The song was composed at John Lennon's aunt Mimi's house on Menlove Avenue, Liverpool. Lennon and McCartney rarely wrote at the house because of Mimi's disapproval of their music.

As with She Loves You, I'll Get You was full of 'yeah's; The Beatles' use of the word in the songs earned them the nickname The Yeah-Yeahs throughout Europe.

I'll Get You became one of Paul McCartney's favourite Beatles tracks. It was frequently played live by the group too - a version from the London Palladium, recorded on 13 October 1963, appears on Anthology 1.

It's got an interesting chord in it: 'It's not easy to pre-tend...' That was nicked from a song called All My Trials which is on an album I had by Joan Baez: 'There's only one thing that money can't buy.' It's like D, which goes to an A minor, which is unusual, you'd normally go from a D to an A major. It's a change that had always fascinated me, so I put it in.
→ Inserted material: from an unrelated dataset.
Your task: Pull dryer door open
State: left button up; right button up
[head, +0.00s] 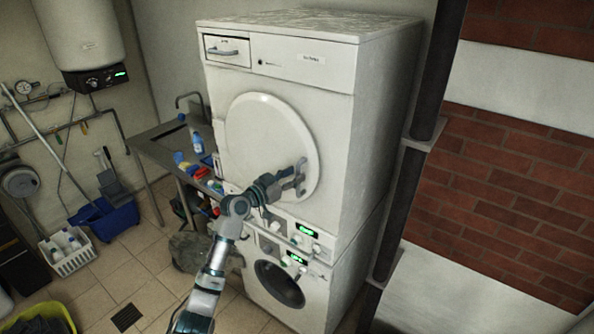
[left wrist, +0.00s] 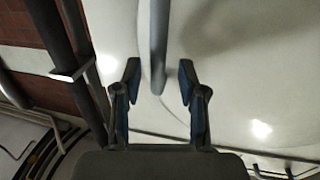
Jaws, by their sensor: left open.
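The white dryer (head: 240,90) stands stacked on a washing machine. Its round white door (head: 262,130) looks closed, flush with the front. My left gripper (head: 300,172) is at the right edge of the door, with its fingers open. In the left wrist view, a grey bar handle (left wrist: 158,45) comes down from the top, and its lower end lies between the two open fingertips (left wrist: 160,78). I cannot tell whether either finger touches it. In the head view the gripper largely hides the handle. My right gripper is not in view.
The washing machine (head: 318,295) with a dark round door is below. A dark vertical pipe (head: 428,90) and brick wall are to the right. A sink table (head: 155,142) with bottles stands left, near a blue bucket (head: 108,220) and white basket (head: 70,262).

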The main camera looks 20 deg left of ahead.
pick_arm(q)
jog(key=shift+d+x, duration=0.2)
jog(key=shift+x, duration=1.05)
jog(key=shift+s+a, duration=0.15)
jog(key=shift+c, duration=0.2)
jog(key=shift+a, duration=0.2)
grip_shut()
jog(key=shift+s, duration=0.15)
I liked that slightly faggy way we sang. 'Oh yeah, oh yeah,' which was very distinctive, very Beatley.
Paul McCartney
Many Years From Now, Barry Miles

In the studio

The Beatles recorded I'll Get You on 1 July 1963, after they'd finished taping She Loves You. It originally had the working title Get You In The End.

Details no longer exist of the number of takes required to complete the song, as Abbey Road's documentation was somewhat haphazard at the time. However, the stumbling over the vocals in the middle eight - Lennon sings "I'm gonna make you mine", instead of the correct "gonna change your mind" - suggest that the group dashed it off quickly.

After taping the rhythm track John Lennon overdubbed his harmonica part, and the rest of The Beatles contributed handclaps.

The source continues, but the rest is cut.